Per la prima volta il più prestigioso festival di cortometraggi d’Italia, il ConCorto, organizzato sin dal 1992 dall’organizzazione romana di Arcipelago, è fuggito dalla capitale per approdare nel calde e accoglienti braccia del Bif&st di Bari, manifestazione sempre più importante del panorama nazionale. Felice Laudadio, direttore del festival barese, ha colto il polemico e accorato grido di dolore lanciato lo scorso giugno da Stefano Martina, direttore di Arcipelago, che lamentava una carenza drammatica di fondi e un’impossibilità a continuare a realizzare la manifestazione a Roma dove tra il Ministero dei Beni Culturali, il Comune Roma e la Regione Lazio, non c’era mai verso di sapere se e quanti fondi sarebbero stati stanziati per il festival, nonostante la sua rilevanza anche internazionale.

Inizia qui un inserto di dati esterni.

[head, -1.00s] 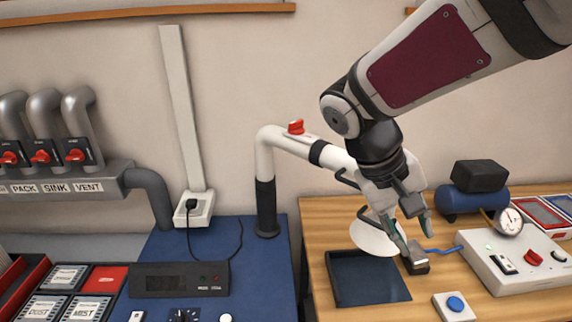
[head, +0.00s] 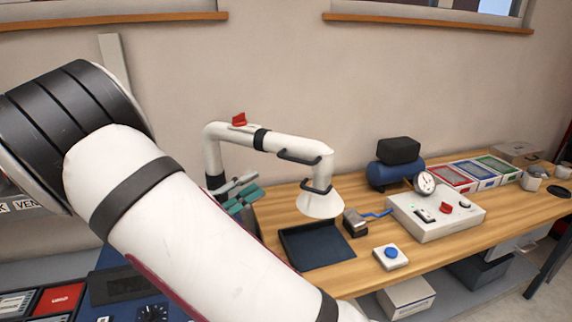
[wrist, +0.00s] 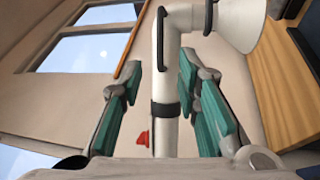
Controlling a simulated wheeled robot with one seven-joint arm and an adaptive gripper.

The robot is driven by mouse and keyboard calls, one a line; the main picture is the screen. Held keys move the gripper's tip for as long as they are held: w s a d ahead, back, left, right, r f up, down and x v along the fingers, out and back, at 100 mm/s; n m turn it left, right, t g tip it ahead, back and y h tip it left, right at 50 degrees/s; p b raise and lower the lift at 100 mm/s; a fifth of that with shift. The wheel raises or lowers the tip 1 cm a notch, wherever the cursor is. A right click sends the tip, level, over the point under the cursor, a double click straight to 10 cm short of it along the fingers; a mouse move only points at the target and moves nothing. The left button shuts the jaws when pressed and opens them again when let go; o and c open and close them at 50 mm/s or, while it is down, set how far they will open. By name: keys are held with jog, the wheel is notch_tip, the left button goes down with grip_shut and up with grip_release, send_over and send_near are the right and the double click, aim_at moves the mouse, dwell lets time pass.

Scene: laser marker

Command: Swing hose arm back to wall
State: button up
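The white hose arm (head: 290,145) reaches right from its upright post, with a red lever (head: 239,120) on top, a black collar and black handles. Its white cone hood (head: 320,204) hangs by the dark tray. My gripper (head: 240,193), with teal fingertips, is below the hose arm near its post, partly hidden by my own arm. In the wrist view my gripper (wrist: 164,75) is open, its fingers on either side of the tube (wrist: 166,70) in the picture. I see no contact and cannot tell the depth gap.
The dark tray (head: 312,250), blue-button box (head: 391,256), gauge console (head: 440,215) and blue tank (head: 396,172) stand on the wooden bench (head: 275,205). The wall (head: 290,80) behind the hose arm is clear. My arm hides much of the left side.

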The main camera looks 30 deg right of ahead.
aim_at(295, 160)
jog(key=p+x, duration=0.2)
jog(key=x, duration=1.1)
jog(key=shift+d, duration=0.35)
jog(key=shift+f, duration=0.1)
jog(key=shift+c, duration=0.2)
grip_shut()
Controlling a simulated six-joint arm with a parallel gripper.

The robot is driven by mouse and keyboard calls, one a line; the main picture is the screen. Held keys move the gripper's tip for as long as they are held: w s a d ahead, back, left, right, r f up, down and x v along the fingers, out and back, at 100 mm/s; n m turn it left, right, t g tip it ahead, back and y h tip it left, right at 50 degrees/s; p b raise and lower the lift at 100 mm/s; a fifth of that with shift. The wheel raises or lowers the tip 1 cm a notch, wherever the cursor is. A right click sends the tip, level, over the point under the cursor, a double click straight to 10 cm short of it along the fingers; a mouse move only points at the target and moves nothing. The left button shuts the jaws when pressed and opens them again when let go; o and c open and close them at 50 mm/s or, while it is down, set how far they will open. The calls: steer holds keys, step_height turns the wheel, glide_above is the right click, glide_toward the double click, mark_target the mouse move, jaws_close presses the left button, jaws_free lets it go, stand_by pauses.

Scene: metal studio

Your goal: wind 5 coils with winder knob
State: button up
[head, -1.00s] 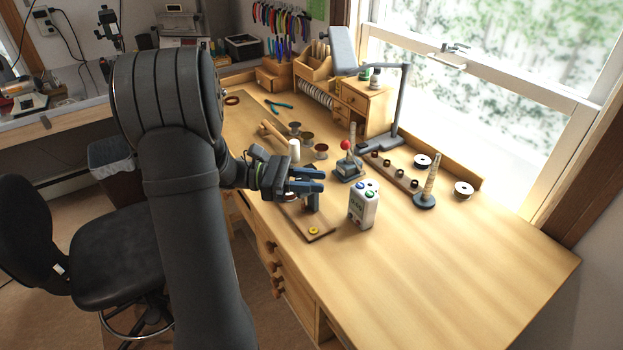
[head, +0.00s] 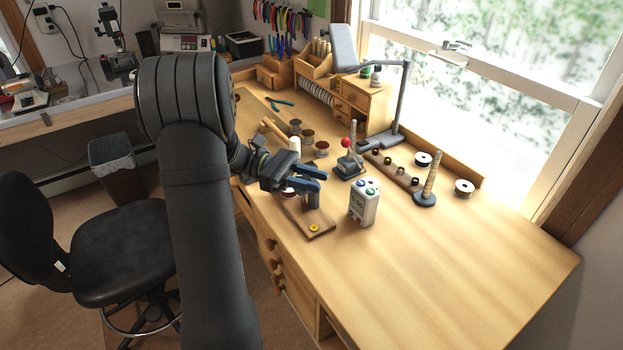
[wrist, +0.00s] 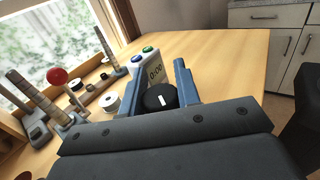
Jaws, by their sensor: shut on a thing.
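The winder stands on a small wooden board (head: 318,230) with a yellow disc (head: 314,228) at its front end. Its black round knob (wrist: 158,99), with a white mark on top, sits between the two blue fingers of my gripper (wrist: 157,82) in the wrist view. In the head view my gripper (head: 318,184) is over the winder and hides the knob and most of the upper part. The jaws are shut on the knob. A white box (head: 364,206) with a small display and coloured buttons stands just right of the board; it also shows beyond the knob in the wrist view (wrist: 150,68).
A red-balled lever stand (head: 349,162) is behind the box. A ring-stacked post (head: 427,190), white spools (head: 464,187) and a peg rail (head: 392,170) stand farther right. A lamp (head: 393,100) is at the back. The bench's right front is clear.

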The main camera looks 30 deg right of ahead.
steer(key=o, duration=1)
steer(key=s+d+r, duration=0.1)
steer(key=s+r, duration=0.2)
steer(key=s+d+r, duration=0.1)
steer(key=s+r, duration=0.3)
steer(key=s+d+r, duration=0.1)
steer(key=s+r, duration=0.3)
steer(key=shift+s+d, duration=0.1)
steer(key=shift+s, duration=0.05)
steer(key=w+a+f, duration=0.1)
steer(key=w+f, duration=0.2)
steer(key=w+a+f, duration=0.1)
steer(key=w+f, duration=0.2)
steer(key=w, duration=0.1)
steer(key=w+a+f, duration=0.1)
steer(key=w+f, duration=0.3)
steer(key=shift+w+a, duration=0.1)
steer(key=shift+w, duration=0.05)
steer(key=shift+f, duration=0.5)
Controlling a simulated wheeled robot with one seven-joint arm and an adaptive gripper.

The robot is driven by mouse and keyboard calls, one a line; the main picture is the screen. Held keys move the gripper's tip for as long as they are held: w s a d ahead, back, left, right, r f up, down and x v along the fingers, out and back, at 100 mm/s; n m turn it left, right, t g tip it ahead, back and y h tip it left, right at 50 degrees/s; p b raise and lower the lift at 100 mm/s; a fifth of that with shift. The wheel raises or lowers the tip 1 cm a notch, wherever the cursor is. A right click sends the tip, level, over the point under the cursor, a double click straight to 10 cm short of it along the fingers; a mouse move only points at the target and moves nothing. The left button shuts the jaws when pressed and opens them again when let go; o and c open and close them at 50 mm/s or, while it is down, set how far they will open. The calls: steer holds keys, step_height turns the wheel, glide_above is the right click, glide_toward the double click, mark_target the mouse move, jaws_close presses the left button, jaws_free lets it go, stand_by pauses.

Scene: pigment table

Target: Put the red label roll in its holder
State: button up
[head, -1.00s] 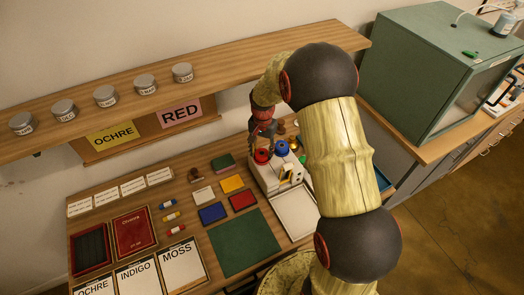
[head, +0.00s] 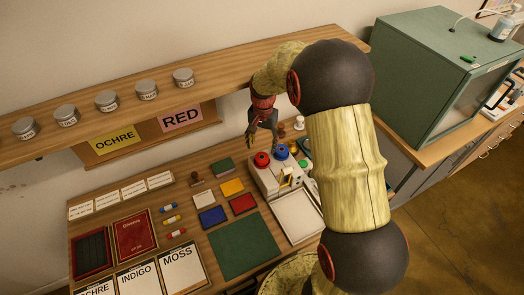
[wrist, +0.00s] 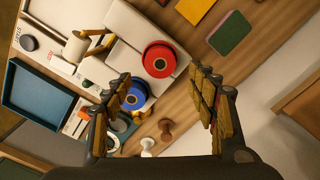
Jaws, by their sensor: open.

Arcipelago si è dunque trasferito a Bari, dove quest’anno la presidenza è di Ettore Scola, per continuare a portare il messaggio di innovazione che a partire dal 2002 è stato definito con il neologismo di filmoide, a voler indicare che i cortometraggi, per loro natura libera da vincoli commerciali e per l’agilità che li contraddistingue, possono essere un terreno di continua evoluzione e sperimentazione, un metissage che contenga nuovi linguaggi, storicamente dal digitale alle web series, dal mashup all’animazione. Bari ha salvato Roma, quindi, e oggi Arcipelago può continuare a pensare solo a se stesso e alle proprie idee creative, a partire da una forma geograficamente e temporalmente liquida che porterà presto Stefano Martina in Cina, per un nuovo tour filmico a partire da Beijing.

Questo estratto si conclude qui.